** start **
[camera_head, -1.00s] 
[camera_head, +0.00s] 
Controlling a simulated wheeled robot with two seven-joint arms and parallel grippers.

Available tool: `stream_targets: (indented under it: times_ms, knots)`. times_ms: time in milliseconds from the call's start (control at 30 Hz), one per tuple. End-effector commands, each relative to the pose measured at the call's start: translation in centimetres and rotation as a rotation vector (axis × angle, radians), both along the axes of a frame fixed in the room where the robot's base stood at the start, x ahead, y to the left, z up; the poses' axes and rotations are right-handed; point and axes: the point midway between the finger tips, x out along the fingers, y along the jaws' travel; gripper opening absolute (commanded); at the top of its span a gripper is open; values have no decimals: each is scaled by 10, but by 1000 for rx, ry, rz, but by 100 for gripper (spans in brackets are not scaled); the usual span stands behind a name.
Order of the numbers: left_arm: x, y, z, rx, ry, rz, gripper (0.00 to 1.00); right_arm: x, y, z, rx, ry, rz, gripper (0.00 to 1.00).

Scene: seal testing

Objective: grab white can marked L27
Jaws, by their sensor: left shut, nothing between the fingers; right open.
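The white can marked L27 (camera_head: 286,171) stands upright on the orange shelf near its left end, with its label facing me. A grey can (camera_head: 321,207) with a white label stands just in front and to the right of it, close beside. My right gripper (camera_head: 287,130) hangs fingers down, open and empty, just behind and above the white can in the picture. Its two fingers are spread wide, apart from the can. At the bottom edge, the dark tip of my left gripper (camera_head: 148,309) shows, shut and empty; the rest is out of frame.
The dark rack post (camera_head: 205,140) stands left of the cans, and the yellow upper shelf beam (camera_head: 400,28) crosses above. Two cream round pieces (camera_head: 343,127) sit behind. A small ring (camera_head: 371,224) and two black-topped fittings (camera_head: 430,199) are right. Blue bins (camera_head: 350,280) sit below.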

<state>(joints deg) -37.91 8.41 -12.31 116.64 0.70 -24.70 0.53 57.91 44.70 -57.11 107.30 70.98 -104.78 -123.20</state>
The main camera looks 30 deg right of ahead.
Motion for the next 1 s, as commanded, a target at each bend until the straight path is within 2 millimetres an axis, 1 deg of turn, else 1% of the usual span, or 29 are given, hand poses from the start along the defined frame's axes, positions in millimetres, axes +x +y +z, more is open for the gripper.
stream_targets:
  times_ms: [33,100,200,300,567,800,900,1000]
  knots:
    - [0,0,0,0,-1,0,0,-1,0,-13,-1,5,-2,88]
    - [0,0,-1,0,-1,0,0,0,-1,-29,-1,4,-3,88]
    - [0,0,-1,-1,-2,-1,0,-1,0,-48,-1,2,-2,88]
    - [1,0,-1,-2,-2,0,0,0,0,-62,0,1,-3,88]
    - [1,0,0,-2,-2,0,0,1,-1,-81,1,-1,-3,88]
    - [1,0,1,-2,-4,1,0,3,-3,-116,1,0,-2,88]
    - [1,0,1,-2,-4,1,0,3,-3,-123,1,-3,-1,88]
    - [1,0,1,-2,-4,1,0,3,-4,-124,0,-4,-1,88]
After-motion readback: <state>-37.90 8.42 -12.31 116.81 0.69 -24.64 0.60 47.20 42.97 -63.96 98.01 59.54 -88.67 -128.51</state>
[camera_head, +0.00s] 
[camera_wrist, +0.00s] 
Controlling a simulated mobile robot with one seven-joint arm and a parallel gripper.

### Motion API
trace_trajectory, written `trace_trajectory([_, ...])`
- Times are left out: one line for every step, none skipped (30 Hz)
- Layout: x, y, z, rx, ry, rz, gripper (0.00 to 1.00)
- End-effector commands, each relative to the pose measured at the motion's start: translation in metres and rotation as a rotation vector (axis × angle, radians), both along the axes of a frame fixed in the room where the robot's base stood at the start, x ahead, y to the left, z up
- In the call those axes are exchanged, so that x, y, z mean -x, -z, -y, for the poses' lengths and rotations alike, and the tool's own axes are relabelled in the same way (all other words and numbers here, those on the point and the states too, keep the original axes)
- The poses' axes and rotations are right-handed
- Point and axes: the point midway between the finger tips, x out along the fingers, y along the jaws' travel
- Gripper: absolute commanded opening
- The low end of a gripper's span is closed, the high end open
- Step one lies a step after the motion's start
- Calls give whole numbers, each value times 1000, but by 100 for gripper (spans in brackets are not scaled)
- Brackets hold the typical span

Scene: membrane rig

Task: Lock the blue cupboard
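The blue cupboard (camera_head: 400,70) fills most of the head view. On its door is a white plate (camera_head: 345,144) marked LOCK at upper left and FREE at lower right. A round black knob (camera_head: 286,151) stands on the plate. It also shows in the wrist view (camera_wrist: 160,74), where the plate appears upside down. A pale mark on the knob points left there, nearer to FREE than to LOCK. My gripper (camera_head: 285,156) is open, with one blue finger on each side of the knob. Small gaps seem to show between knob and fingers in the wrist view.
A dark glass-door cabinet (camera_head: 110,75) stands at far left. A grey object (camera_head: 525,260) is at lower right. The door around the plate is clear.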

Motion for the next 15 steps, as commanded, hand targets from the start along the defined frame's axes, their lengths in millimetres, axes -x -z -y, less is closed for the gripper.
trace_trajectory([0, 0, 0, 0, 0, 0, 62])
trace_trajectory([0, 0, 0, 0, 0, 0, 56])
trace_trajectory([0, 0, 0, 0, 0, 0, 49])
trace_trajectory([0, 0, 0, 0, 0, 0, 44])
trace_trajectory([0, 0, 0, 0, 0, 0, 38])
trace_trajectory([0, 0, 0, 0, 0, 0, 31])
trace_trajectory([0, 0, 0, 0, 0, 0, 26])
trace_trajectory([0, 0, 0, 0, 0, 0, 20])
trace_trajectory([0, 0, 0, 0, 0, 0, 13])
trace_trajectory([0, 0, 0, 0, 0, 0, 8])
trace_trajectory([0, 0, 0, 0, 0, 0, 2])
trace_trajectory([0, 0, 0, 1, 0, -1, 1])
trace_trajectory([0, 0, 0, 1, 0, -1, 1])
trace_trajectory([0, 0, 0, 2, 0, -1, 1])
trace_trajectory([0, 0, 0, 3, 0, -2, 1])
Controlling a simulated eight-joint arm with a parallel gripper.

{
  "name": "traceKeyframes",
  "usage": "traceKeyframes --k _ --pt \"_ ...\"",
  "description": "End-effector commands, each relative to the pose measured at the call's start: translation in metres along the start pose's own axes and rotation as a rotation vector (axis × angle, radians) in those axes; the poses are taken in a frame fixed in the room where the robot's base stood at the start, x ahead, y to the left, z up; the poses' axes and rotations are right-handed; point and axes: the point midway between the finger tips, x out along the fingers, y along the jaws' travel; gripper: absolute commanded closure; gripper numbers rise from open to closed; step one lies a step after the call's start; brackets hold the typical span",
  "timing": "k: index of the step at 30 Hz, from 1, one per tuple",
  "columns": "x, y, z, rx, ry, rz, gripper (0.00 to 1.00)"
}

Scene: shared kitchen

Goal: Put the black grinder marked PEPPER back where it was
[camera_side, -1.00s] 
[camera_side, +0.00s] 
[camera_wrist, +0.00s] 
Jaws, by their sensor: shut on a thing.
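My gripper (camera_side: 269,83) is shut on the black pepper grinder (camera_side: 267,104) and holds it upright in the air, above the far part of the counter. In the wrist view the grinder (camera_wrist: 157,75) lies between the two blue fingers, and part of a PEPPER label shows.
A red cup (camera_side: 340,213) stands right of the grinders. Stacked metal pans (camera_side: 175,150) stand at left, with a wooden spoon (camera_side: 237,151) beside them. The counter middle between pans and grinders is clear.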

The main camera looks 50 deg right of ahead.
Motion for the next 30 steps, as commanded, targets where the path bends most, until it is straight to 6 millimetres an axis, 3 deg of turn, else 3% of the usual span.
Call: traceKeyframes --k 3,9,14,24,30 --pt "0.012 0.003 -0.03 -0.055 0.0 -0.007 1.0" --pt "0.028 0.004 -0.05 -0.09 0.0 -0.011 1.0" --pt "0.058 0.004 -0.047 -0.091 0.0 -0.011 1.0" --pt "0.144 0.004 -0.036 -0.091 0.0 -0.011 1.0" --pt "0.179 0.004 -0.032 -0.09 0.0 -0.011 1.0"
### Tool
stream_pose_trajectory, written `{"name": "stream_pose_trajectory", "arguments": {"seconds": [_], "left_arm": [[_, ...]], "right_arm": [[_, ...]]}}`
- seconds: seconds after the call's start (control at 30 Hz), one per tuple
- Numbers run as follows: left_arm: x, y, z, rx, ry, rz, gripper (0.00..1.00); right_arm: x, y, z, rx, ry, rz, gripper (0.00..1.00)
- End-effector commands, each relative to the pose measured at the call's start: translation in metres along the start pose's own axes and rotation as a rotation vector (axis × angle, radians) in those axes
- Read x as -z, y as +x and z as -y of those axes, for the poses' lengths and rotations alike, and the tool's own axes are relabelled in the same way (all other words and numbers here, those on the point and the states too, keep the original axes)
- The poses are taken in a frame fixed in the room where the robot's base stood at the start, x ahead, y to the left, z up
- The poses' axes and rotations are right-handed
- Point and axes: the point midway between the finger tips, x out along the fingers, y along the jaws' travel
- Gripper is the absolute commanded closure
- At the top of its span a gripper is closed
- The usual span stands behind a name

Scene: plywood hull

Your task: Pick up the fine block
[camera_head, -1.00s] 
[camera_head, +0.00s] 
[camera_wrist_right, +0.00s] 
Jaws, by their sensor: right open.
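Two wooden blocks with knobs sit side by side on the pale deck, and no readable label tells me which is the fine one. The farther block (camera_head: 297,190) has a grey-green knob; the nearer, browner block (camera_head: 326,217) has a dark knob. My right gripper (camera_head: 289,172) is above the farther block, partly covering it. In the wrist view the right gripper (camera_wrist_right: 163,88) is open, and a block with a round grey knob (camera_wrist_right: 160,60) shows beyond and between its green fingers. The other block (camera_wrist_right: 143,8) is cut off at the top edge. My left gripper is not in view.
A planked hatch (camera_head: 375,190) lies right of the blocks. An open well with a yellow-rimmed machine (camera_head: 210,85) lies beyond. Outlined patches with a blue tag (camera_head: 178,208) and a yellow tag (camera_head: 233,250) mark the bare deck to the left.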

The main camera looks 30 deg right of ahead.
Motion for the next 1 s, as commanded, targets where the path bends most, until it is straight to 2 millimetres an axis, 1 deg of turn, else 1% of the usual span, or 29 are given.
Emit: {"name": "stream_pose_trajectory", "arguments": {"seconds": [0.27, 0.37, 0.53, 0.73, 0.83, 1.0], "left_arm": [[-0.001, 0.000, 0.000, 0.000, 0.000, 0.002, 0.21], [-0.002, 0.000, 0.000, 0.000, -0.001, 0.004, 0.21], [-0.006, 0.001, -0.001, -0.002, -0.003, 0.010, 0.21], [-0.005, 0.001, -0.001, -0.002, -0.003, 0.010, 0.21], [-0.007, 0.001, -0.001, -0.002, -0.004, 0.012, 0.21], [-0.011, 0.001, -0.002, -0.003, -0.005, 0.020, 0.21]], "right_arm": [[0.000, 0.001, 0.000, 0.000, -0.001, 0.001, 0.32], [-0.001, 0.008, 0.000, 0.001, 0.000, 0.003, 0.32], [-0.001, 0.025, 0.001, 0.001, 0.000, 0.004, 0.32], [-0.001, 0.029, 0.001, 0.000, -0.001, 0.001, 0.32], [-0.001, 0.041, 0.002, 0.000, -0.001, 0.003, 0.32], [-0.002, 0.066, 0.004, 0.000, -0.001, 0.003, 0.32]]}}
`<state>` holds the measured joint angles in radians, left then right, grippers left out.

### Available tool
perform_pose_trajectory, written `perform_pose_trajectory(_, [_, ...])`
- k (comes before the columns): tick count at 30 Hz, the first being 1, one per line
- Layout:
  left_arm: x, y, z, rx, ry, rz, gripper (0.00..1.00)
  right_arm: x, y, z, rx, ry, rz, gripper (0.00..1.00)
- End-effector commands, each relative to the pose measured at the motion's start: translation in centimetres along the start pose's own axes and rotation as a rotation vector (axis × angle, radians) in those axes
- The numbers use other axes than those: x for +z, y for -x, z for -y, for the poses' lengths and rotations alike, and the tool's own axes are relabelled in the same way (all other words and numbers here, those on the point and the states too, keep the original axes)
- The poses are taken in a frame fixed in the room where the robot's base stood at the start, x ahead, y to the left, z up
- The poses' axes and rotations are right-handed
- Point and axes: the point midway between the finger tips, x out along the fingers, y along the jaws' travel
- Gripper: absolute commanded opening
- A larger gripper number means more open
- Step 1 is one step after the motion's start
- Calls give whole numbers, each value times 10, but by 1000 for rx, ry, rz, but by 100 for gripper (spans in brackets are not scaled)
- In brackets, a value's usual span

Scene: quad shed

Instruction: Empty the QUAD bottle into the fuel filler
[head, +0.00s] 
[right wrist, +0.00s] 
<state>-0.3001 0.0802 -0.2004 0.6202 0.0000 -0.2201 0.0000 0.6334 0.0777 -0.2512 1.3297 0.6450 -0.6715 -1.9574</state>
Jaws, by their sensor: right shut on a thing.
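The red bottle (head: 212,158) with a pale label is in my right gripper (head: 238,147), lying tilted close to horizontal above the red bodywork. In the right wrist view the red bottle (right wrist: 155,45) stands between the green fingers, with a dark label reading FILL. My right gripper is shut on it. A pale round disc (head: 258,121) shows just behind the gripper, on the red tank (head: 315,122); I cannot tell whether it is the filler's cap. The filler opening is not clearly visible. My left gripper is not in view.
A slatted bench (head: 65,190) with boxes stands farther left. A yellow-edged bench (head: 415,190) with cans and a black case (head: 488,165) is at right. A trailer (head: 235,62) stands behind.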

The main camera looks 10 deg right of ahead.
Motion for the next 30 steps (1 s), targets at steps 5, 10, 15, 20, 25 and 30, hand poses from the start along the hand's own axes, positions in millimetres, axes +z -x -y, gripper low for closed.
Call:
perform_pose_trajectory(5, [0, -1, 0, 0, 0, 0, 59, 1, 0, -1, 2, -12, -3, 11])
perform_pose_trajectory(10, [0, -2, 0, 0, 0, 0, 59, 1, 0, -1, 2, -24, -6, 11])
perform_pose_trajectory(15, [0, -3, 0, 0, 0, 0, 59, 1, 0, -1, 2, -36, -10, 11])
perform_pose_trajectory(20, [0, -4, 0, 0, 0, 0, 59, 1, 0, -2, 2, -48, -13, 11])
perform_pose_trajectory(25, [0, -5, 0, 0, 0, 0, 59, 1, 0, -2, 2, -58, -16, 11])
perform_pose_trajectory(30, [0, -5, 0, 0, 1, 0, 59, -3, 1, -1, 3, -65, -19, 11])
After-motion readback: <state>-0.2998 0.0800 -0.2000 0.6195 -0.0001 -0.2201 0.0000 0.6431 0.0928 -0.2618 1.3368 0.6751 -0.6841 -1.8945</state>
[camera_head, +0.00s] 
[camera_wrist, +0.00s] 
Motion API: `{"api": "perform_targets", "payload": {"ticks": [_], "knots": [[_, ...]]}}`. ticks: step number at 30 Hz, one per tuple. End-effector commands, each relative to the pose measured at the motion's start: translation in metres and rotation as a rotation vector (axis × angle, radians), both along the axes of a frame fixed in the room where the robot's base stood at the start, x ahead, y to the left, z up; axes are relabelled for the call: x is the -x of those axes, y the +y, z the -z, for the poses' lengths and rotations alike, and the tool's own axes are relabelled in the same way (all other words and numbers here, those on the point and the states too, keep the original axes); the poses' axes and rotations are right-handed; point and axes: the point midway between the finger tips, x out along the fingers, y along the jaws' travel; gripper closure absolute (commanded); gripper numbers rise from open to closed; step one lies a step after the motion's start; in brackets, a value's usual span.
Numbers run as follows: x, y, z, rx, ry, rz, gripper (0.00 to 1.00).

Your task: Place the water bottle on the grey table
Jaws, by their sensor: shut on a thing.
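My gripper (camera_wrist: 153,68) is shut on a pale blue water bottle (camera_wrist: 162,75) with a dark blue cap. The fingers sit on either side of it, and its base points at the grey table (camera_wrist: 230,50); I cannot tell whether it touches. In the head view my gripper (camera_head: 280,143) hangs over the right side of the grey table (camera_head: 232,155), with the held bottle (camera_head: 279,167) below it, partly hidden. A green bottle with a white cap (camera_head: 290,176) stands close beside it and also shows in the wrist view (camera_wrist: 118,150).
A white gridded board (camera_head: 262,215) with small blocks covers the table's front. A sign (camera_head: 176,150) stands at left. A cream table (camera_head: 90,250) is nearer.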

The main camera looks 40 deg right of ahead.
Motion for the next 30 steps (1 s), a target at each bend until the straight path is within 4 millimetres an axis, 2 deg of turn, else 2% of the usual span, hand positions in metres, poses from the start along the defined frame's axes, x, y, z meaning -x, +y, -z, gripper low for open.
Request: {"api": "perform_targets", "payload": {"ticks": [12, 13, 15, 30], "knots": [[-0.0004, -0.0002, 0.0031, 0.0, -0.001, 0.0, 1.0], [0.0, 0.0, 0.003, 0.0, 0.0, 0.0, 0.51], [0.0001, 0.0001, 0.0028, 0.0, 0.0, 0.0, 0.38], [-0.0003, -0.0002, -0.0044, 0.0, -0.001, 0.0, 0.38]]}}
** end **
**Written request:**
Using the data above, restate word for word the lines from its opening line through the line that contains "Controlling a simulated wheeled", and no more.

**The solution:**
[camera_head, -1.00s] 
[camera_head, +0.00s] 
Controlling a simulated wheeled robot with two seven-joint arms and parallel grippers.

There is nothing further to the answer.